Arpaio also has defended the book.
“We needed a book precisely because we knew in advance the mainstream media would impose a blackout on any serious law enforcement investigation into Obama’s identification documents and his eligibility to be president,” Arpaio told WND.
He explained that the book is intended to bypass the filter the establishment media tries to impose on news. WND provided a live-stream Internet broadcast of the Arpaio press conference last Thursday for the same reason.
Martin wrote that the sheriff also failed to mention that much of the evidence concerned questions about the digital scan “that was already investigated and proven to be false” by another investigative agency, National Review Online.
There were signs, however, that the national media’s silence was creating concerns.
Wrote Jeff Crouere at the St. Tammany Slidell Sentry: “Despite a mountain of evidence and new allegations of fraud, the national news media refuses to cover the Obama birth certificate scandal.”
He cited the discoveries from the Arpaio investigation.
“Such a bombshell should have led the national news coverage throughout the country.
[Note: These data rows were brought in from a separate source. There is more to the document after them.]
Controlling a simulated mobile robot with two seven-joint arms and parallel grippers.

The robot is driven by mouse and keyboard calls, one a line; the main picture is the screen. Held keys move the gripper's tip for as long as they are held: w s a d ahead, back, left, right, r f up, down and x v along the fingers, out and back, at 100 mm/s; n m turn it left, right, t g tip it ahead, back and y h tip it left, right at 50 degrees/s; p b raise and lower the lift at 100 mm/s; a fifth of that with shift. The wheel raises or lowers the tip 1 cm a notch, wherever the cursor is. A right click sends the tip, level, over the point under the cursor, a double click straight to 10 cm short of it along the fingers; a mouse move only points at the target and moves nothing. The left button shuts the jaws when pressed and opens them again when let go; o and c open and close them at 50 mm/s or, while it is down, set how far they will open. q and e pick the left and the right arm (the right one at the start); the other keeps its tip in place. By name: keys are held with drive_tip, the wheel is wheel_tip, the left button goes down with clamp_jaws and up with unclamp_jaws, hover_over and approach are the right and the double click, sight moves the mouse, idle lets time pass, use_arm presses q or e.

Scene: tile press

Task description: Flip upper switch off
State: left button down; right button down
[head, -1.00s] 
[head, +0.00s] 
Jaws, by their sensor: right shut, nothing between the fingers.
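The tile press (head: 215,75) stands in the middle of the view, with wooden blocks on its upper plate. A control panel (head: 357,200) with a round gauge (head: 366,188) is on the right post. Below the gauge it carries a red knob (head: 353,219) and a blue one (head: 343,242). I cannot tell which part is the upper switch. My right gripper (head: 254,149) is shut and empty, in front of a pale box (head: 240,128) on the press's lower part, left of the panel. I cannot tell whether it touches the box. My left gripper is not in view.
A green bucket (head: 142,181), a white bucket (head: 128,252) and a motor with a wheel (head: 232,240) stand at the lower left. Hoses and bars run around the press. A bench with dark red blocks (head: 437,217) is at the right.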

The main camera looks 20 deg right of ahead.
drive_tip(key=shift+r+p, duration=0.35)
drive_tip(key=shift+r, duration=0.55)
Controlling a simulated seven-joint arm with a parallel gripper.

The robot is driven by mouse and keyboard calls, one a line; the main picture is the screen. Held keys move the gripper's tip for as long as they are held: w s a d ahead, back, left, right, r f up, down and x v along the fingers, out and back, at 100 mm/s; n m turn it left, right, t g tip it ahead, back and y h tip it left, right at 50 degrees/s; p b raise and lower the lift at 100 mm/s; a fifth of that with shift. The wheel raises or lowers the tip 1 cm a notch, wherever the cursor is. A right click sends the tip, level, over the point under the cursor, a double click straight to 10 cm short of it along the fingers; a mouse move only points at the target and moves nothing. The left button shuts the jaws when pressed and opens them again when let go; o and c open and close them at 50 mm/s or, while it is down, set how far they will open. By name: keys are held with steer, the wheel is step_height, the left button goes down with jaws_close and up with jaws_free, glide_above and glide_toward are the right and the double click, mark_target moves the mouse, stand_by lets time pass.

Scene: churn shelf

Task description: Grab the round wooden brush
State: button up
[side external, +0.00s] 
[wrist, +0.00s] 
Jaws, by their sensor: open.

Instead, it was completely ignored by a corrupt network of media elites who are decidedly liberal and wholeheartedly support Obama’s re-election,” he wrote. “The vast majority of the American people have been denied the truth by a media who want to shield Obama.”
He called reporters nationally “liberal sycophants” and said, “If these allegations had been made about a Republican president there would have been a media firestorm greater than Watergate and Iran/Contra combined.
“Not surprisingly, the media acted like partisan Democrats in the news conference after Arpaio’s team announced their findings. Instead of asking questions about the Obama documents, the reporters were more interested in asking Sheriff Arpaio about his political affiliation, his relationship with the tea party and his motives for the investigation.
“What the media conveniently overlooked was the expert testimony and the evidence presented by Arpaio’s group of investigators. Potentially, a major crime has been committed at the highest levels of our government, and the media attacked the messengers.”